Exercise details -
Copy exactly the lines of the records below, and only those lines, beginning with the line that contains "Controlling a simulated" and ending with the line that contains "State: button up".

Data -

— BEGIN —

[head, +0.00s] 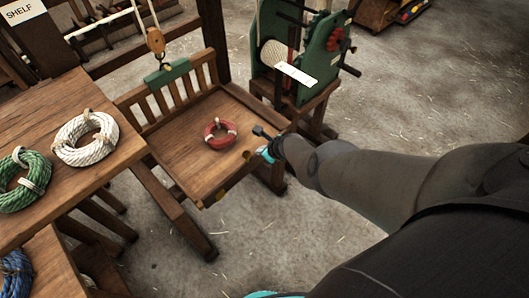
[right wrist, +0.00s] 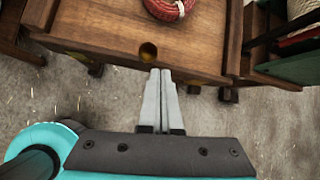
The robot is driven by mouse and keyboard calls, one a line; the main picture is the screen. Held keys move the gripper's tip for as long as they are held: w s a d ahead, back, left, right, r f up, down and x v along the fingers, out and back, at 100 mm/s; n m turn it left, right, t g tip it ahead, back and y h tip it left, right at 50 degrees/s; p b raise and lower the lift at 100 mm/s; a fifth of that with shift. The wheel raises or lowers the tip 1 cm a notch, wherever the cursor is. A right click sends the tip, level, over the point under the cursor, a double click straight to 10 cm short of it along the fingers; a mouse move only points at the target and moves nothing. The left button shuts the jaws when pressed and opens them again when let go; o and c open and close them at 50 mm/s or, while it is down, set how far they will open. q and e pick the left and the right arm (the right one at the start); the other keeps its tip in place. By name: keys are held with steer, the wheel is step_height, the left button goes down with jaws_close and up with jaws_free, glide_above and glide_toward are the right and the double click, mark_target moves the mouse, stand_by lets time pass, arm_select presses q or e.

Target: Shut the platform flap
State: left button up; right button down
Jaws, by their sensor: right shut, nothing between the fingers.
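I cannot clearly tell the flap from the board. My right gripper (head: 252,157) is at the platform's front right edge. In the right wrist view its fingers (right wrist: 161,72) are shut and empty, with tips at the board's near edge beside the hole. I cannot tell whether they touch. My left gripper is not in view.
A red rope coil (head: 220,133) lies on the platform. A pulley block (head: 155,41) hangs above the green-topped back rail. A green machine (head: 310,60) stands behind right. A table at left holds white (head: 72,152) and green (head: 12,185) coils. Open floor (head: 420,90) lies right.

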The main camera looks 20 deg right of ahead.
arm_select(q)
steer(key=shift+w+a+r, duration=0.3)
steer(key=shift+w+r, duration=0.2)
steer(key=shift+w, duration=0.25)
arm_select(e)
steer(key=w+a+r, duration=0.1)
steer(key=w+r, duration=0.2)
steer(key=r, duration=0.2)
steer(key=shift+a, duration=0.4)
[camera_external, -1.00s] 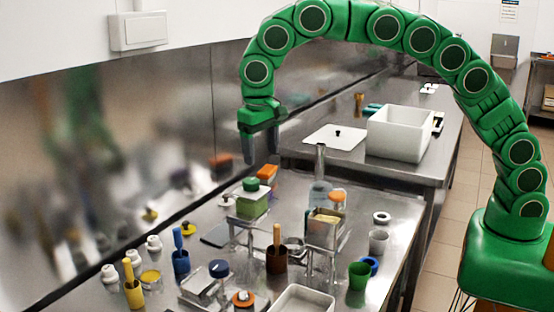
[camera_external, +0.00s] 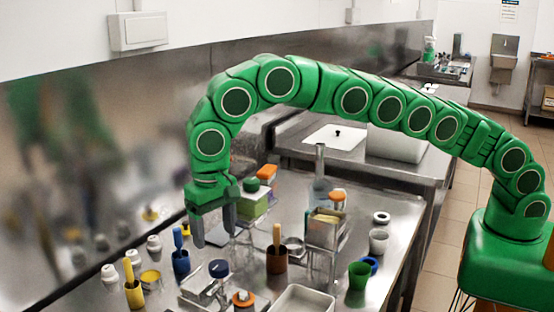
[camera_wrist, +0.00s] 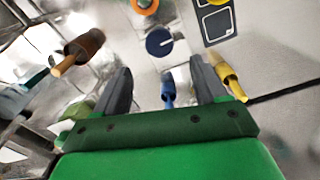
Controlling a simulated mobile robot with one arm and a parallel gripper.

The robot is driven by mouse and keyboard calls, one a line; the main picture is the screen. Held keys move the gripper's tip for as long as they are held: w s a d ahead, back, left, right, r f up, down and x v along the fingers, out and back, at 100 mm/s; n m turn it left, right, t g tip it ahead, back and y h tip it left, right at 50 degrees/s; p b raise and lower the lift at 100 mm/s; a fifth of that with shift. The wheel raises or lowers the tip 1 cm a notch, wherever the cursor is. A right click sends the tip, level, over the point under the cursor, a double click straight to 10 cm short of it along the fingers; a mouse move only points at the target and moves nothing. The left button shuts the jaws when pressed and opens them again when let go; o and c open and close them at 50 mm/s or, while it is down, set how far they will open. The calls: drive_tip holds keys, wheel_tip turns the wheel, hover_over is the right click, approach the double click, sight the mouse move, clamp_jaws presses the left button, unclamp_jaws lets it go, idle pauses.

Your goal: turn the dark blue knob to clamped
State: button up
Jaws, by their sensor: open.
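The dark blue knob (camera_external: 219,268) sits on a metal fixture near the front of the steel table. In the wrist view it is a round dark blue disc (camera_wrist: 159,42) with a pale line across it, just beyond and between my fingertips. My gripper (camera_external: 214,236) is open and empty, pointing down above and slightly behind the knob in the external view. Its two dark fingers also show in the wrist view (camera_wrist: 161,66), apart from the knob. The fixture's markings are too small to read.
A blue cup with a blue handle (camera_external: 181,262) stands left of the knob, a brown cup (camera_external: 277,262) right. An orange knob (camera_external: 243,299) is close in front. A yellow cup (camera_external: 134,294), a metal stand (camera_external: 325,235) and a white tray (camera_external: 302,303) crowd the table.

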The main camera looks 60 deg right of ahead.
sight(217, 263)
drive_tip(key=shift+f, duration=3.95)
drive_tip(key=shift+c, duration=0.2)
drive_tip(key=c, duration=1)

— END —

Answer to this problem -
Controlling a simulated mobile robot with one arm and a parallel gripper.

The robot is driven by mouse and keyboard calls, one a line; the main picture is the screen. Held keys move the gripper's tip for as long as they are held: w s a d ahead, back, left, right, r f up, down and x v along the fingers, out and back, at 100 mm/s; n m turn it left, right, t g tip it ahead, back and y h tip it left, right at 50 degrees/s; p b raise and lower the lift at 100 mm/s; a fifth of that with shift. The wheel raises or lowers the tip 1 cm a notch, wherever the cursor is. A right click sends the tip, level, over the point under the cursor, a double click straight to 10 cm short of it along the fingers; a mouse move only points at the target and moves nothing. The left button shuts the jaws when pressed and opens them again when let go; o and c open and close them at 50 mm/s or, while it is down, set how far they will open. The calls: drive_tip holds keys, wheel_tip turns the wheel, hover_over is the right click, approach the double click, sight the mouse move, clamp_jaws presses the left button, unclamp_jaws lets it go, idle pauses.

Your goal: turn the dark blue knob to clamped
State: button up

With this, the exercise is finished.